The microstructure of the printed sample produced from Fe62Ni18P13C7 powder is shown in Figure 5.
It reveals a consistent, irregular square grid of cracks throughout the structure, accompanied by the presence of pores. The phase constitution of the feedstock powder and the SLM-fabricated sample was examined by XRD (Figure 5). The XRD pattern of the as-received powder shows that the alloy powder was predominantly crystalline prior to printing, with strong diffraction peaks corresponding to the γ-(Fe,Ni) and Fe2NiP phases.
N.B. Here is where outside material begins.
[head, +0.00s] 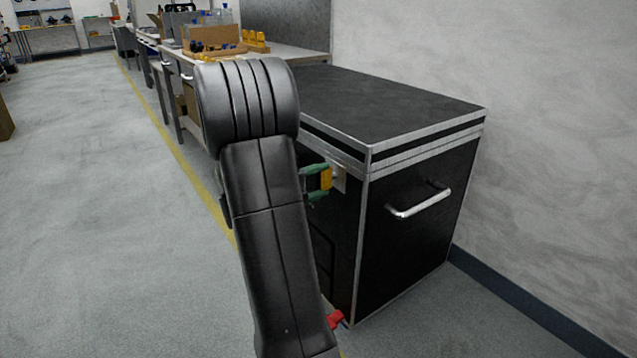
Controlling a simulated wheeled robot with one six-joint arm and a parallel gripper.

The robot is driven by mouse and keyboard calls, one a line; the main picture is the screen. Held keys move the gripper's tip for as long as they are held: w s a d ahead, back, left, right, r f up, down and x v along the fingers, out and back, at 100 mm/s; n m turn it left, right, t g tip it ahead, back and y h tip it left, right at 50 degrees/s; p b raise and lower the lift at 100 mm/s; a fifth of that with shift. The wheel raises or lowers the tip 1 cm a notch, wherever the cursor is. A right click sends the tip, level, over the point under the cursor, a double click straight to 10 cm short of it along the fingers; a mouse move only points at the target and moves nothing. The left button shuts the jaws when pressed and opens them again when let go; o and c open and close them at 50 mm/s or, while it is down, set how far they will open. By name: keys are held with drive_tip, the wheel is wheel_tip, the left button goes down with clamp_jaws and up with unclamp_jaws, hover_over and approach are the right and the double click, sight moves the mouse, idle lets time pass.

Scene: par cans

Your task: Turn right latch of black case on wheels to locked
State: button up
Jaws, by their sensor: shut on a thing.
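The black case on wheels (395,105) stands against the wall, with silver metal edges and a closed lid. On its front side, near the right corner and just below the lid seam, is a latch with a pale plate (340,178) and a yellow part (326,179). My gripper (320,181) has green fingertips, one above and one below the yellow part, and is shut on it. My dark arm hides much of the case's front, including any other latch. The latch's exact turn angle is hard to tell.
A chrome handle (420,203) sticks out of the case's right end. A small red part (335,319) shows low by the case's bottom corner. A workbench (285,52) with boxes and yellow items stands behind. Open grey floor (90,200) lies to the left.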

This observation is consistent with the low glass-forming ability of Fe62Ni18P13C7 alloy. After SLM processing, the XRD pattern of the printed sample still shows the presence of the Fe2NiP phase, although its diffraction peaks are less intense compared to the powder. Peaks corresponding to the γ-(Fe,Ni) phase are absent, suggesting that during laser melting and rapid solidification, part of the γ-phase present in the powder either partially dissolved or transformed, and Fe2NiP crystallized from the melt in its place. The DSC curve of the printed sample (Figure 5) indicates that the SLM sample is nearly fully crystallized. Only a very small residual exothermic signal is observed upon heating, which corresponds to an estimated ~1.9% amorphous fraction remaining in the printed material (calculated by comparing the crystallization enthalpy of the printed sample to that of a fully amorphous ribbon).
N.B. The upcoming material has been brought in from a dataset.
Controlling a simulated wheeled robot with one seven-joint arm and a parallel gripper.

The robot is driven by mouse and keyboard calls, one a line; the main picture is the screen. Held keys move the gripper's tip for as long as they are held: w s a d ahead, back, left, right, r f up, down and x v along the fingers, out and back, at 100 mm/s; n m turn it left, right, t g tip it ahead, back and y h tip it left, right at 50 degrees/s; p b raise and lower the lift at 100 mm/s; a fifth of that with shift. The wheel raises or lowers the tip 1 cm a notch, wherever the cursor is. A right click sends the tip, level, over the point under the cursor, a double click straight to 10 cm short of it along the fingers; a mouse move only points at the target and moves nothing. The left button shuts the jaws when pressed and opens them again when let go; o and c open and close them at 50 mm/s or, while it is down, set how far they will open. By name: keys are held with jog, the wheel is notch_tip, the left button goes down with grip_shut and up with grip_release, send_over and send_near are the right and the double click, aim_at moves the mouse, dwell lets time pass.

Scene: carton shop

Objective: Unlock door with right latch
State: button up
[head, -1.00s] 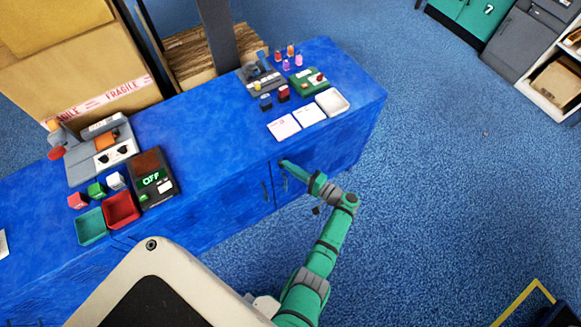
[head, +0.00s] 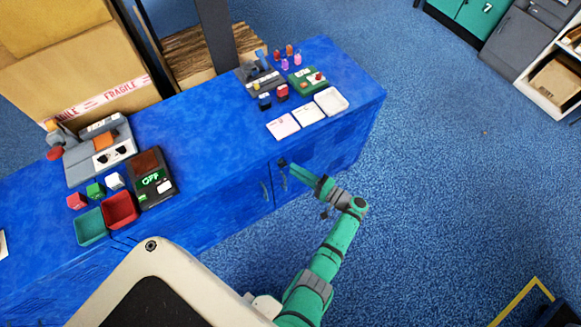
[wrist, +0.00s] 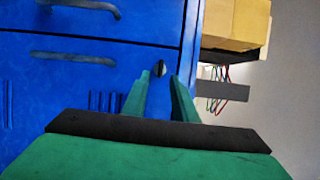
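The blue cabinet (head: 215,205) has two doors that look closed, each with a handle. The right door's handle (head: 284,180) and the left door's handle (head: 265,191) stand side by side. A small dark latch (head: 282,162) sits near the top of the right door. It also shows in the wrist view (wrist: 160,68), just beyond and between my fingertips. My gripper (head: 296,171) is in front of the right door, with its tips a little short of the latch. In the wrist view my gripper (wrist: 160,84) has its green fingers apart, with nothing held between them.
The cabinet top carries white cards (head: 283,126), a white tray (head: 331,101), a red bin (head: 120,208), a teal bin (head: 90,226) and a dark device (head: 151,180). Blue carpet (head: 440,200) is clear to the right.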

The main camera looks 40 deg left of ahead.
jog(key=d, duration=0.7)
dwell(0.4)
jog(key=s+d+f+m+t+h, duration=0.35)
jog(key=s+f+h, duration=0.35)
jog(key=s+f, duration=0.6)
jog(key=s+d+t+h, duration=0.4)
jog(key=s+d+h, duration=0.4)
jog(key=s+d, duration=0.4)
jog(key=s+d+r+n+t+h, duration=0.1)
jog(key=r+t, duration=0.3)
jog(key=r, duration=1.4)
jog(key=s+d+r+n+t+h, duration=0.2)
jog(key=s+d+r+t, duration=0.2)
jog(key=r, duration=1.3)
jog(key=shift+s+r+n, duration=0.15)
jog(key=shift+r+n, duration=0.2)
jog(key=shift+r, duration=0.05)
The measured hardness for the printed sample was 10,200 ± 600 MPa. This hardness value is consistent with a mostly crystalline material that still contains a minor fraction of amorphous phase or is very fine. The presence of a crack grid prevents further mechanical testing of the sample.
Further microscopic analysis of the SLM sample was conducted using STEM-EDS mapping. Elemental mapping in Figure 6 reveals two distinct regions: (i) localized phosphorus-enriched regions with widths up to ~500 nm, although the majority were significantly narrower and (ii) iron-enriched regions with widths up to 600 nm. The phosphorus-enriched zones correspond to the Fe2NiP phase, and Fe-rich areas might be assigned to the γ-(Fe,Ni) type solid solution (Figure 7).
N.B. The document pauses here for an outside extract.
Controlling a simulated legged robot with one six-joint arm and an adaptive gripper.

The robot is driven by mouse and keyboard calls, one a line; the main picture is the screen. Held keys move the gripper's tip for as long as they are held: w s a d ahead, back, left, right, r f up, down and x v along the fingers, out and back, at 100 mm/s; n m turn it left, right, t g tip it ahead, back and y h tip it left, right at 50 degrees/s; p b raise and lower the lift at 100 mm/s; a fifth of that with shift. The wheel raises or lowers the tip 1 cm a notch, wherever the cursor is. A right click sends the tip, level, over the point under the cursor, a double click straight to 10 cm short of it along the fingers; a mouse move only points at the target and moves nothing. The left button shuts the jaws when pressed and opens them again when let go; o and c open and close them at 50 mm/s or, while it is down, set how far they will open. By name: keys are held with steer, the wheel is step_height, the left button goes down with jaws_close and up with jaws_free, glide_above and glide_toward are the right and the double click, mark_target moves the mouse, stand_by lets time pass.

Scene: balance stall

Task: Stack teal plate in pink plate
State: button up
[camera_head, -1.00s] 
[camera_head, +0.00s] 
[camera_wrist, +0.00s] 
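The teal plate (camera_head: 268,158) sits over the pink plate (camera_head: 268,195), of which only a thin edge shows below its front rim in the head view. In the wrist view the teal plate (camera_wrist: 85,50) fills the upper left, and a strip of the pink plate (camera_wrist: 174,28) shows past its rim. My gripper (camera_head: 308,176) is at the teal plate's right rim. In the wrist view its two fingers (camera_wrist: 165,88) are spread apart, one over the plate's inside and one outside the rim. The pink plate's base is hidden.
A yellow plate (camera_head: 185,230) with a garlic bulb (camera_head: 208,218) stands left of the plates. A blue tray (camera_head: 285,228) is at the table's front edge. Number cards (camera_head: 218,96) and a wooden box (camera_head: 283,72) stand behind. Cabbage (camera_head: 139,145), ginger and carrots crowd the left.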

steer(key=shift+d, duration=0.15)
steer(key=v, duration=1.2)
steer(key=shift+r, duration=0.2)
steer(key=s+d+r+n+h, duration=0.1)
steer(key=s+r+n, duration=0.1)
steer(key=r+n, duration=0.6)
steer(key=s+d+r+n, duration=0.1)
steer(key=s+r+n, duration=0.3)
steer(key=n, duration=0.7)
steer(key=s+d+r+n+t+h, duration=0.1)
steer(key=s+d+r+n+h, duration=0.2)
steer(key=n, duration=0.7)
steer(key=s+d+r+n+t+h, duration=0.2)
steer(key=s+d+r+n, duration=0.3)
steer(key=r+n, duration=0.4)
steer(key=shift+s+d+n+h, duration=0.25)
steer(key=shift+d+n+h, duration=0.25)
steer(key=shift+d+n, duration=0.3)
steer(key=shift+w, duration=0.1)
From the maps, it is evident that the volume fraction of the Fe2NiP phase is larger than that of the γ-(Fe,Ni) phase in these local areas, consistent with the pronounced P segregation. Overall, the microstructure of the SLM-fabricated alloy consists of a brittle Fe2NiP intermetallic network intermixed with regions of γ-(Fe,Ni) solid solution. Notably, α-(Fe,Ni) was not observed in the as-printed sample; the iron-rich phase present after SLM is in the γ-(Fe,Ni) form.

4. Discussion

4.1. Phase Transformation

Upon annealing the Fe62Ni18P13C7 ribbons, the alloy undergoes a multistage crystallization process. The XRD and TEM results together indicate that the first crystalline phase to form is around 380 °C. XRD suggests this phase could be the L10-FeNi (tetrataenite) or fcc-FeNi (taenite), phase but distinguishing between these ordered structures by conventional XRD is challenging due to overlapping fundamental peaks and the requirement to observe superlattice reflections, which are typically very weak and often fall below the detection limit of conventional XRD measurements [23]. Tetrataenite (L10-FeNi), if formed, is noteworthy because it is a highly ordered FeNi phase known for its exceptional magnetic properties [24]. It was first discovered in meteorites [25,26]. The L10-crystal structure belongs to the P4/mmm space group and typically forms near equiatomic compositions (50:50 atomic%) in certain alloy systems. In most cases, the L10-phase forms via a nucleation-and-growth mechanism from the disordered parent A1 (fcc) phase, below a critical chemical order-disorder temperature [27]. In Fe-Ni alloys, tetrataenite is typically obtained during slow cooling below ~320 °C, as atomic rearrangement from the disordered face-centered cubic taenite phase into a tetragonal distorted face-centered cubic cell requires long-range diffusion [28]. Under natural conditions, such as those found in meteorites, this process can take over 104 years due to the extremely low diffusion rates at these temperatures [28]. In laboratory studies, alternative synthesis routes for tetrataenite have been explored, such as the annealing of metallic glasses [29] or cyclic oxidation-reduction of nickel-coated iron particles [30]. In the case of Fe-Ni-P-C alloys, the crystallization of tetrataenite is believed to be closely related to the presence of phosphorus. Phosphorus significantly enhances the mobility of nickel atoms, particularly at low temperatures in the range of 300–700 °C [31]. The model proposed by Ke et al. [31] predicts a tenfold acceleration of vacancy-mediated solvent diffusion at temperatures below 600 °C when the phosphorus content exceeds 0.1 at.%. Therefore, conditions are favorable for the formation of ordered Fe–Ni phases during annealing of this alloy, despite the kinetic constraints that usually prevent their formation on laboratory timescales.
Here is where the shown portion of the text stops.